--- start ---

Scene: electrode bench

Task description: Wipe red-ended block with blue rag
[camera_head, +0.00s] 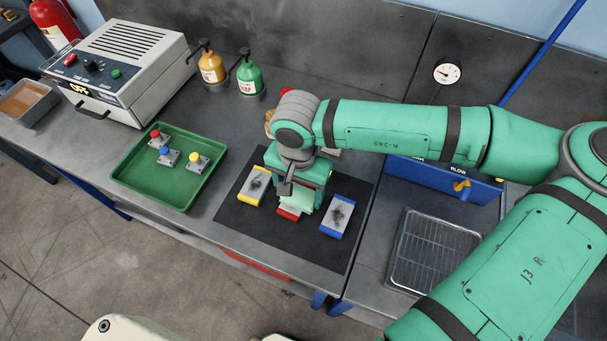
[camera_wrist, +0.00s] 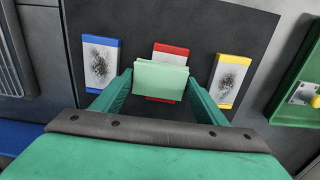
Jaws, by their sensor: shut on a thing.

--- end ---

> _What to do_: All the lines above are to be reproduced exactly, except the pictures.

> _Result of the exercise_:
Scene: electrode bench

Task description: Wipe red-ended block with blue rag
[camera_head, +0.00s] 
[camera_wrist, +0.00s] 
Jaws, by their sensor: shut on a thing.

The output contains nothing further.